Tratado firmado por Washington com insurgentes deixa apreensivas muitas mulheres afegãs, que temem retorno dos fundamentalistas ao poder e se veem divididas entre manter suas conquistas e garantir a paz na região.
Waslat Hasrat-Nazimi | Deutsch Welle
"Queremos paz e segurança no nosso país", diz Khadija, de 47 anos, que vive no distrito de Firozkoh, na província afegã ocidental de Ghor. "O Talibã e o governo do Afeganistão deveriam agora se reunir e promover a paz", acrescenta.
Jovem afegã mostra o rosto em público em novembro de 2001, depois do fim do regime talibã |
No sábado passado (29/02), os Estados Unidos e o Talibã assinaram um acordo histórico, que abriu caminho para o diálogo entre os insurgentes e o governo em Cabul. Mas a assinatura não acalmou totalmente a situação. O presidente Ashraf Ghani se recusou a soltar cerca de 5 mil prisioneiros talibãs, e o grupo extremista voltou a atacar as forças afegãs. O Pentágono, porém, insistiu nesta quinta-feira que o que foi acertado continua valendo.
As negociações ocorreram praticamente sem a participação das mulheres afegãs, vítimas de forte repressão na época do regime do grupo fundamentalista, antes de 2001. Nos cinco anos do governo do Talibã, meninas não podiam ir para a escola, e as mulheres eram impedidas de trabalhar fora de casa e obrigadas a vestir a burca sempre que deixassem sua residência – o que só podiam fazer acompanhadas de um homem da família.
Até agora, a participação das mulheres no processo de paz foi mínima, como ficou claro na cerimônia de assinatura do acordo, realizada em Doha – a delegação do presidente Ghani incluía apenas uma mulher. Assim, elas temem perder direitos com o retorno do Talibã.
"Acho que o acordo reflete sobretudo os interesses dos EUA e do Talibã em vez dos direitos do governo e do povo afegão e, em especial, das mulheres", comenta a ativista Halima Salimi.
A ampla maioria das mulheres afegãs não deseja voltar a ser governada pelo Talibã. Porém, a maioria certamente também deseja a paz depois de quase 19 anos de guerra. Muitas perderam o pai, o marido ou filhos nos confrontos. "Quantos homens jovens ainda precisam morrer?", comenta Mehri, uma idosa na província de Herat. "Os jovens deveriam estar ocupados com a sua educação."
"Na verdade, o caminho para a paz começa agora", afirma a ativista pela igualdade de direitos Masuda Sultan. "Os direitos das mulheres farão parte do diálogo intra-afegão", diz. Esse diálogo, que está marcado para começar na próxima terça-feira, colocará frente a frente líderes afegãos e ativistas, de um lado, e os talibãs, do outro. Segundo os EUA, os próprios afegãos deverão encontrar soluções – incluindo a questão dos direitos das mulheres.

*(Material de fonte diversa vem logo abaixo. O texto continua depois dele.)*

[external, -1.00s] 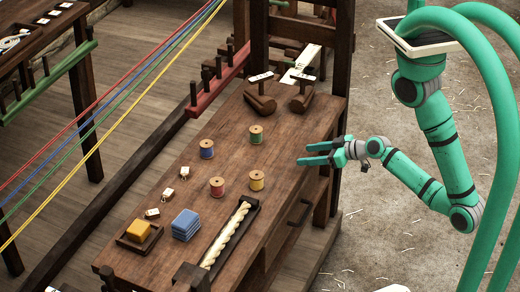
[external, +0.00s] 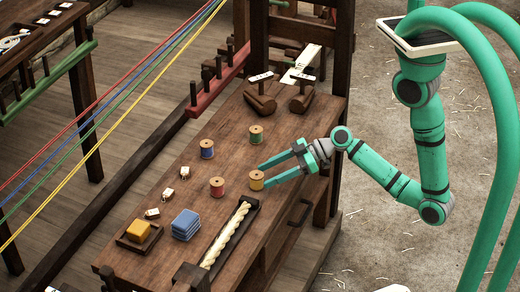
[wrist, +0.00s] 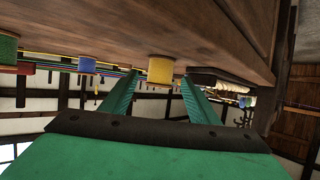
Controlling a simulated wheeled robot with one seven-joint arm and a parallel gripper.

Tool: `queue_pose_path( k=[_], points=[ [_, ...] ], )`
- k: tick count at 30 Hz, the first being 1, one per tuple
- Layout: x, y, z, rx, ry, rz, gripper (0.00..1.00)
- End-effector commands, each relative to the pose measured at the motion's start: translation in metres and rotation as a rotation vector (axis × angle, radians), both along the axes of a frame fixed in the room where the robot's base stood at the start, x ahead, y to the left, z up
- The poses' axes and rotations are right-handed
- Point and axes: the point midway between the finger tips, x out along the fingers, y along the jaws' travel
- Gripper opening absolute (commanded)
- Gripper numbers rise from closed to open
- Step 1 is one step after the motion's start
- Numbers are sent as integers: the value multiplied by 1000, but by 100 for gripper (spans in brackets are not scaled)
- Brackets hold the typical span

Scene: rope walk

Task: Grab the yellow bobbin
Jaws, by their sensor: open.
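The yellow bobbin (external: 257,180) stands upright on the wooden bench (external: 222,122), near its right edge. My gripper (external: 263,174) is open, its green fingers pointing left over the bench toward the yellow bobbin. In the external view one fingertip overlaps the bobbin's right side; I cannot tell if they touch. In the wrist view the yellow bobbin (wrist: 161,70) shows ahead between the two open fingers (wrist: 158,97), a little nearer the middle than either finger.
A red bobbin (external: 217,187) stands just left of the yellow one. A green bobbin (external: 256,135) and a blue bobbin (external: 207,149) stand farther back. A dark tray with pale rope (external: 229,237) lies in front. Blue cloths (external: 186,223) lie at front left.

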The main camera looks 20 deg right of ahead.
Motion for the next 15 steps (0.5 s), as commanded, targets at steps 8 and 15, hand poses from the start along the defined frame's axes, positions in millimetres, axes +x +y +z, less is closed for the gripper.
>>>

Mas, se muitas mulheres afegãs querem a paz de todas as maneiras, outras não estão dispostas a ceder em seus direitos. "Nossas pesquisas mostram que aquelas que mais têm a perder são também as mais críticas em relação ao processo de paz", comenta a especialista Magdalena Kirchner, que chefia o escritório em Cabul da Fundação Friedrich Ebert. "As mulheres afegãs com mais elevado grau de instrução, que conquistaram muito, não querem ceder agora," diz.
Kirchner explica que os avanços que muitas mulheres conquistaram depois da queda do regime do Talibã não valem para todas as afegãs. Ela diz que os credores internacionais deveriam pressionar para que os direitos das mulheres fossem assegurados no país, para todas, no âmbito do processo de paz.
A grande maioria dos afegãos quer a paz, e 64% das pessoas ouvidas num levantamento feito pela Asia Foundation em 2019 apoiam a reconciliação com o Talibã. Porém, a definição de paz – e a que custo ela deve ser alcançada – varia de pessoa para pessoa.
"Estamos desesperadas por paz", comenta Fatima, uma dona de casa no distrito de Arghandab, na província de Kandahar, no sul do país. "Quem for chegar ao poder não importa. O que queremos é a paz", afirma.
Masuda Sultan, que participou de uma conversação com o Talibã, disse que foi tratada com respeito por eles. "Quando os encontrei, entendi que eles também são seres humanos, com sonhos e temores. Todas as partes querem a paz – uma espécie de cura para superar os danos psicológicos da guerra", diz ela. A oportunidade que o acordo de paz oferece não deve ser desperdiçada, acrescenta.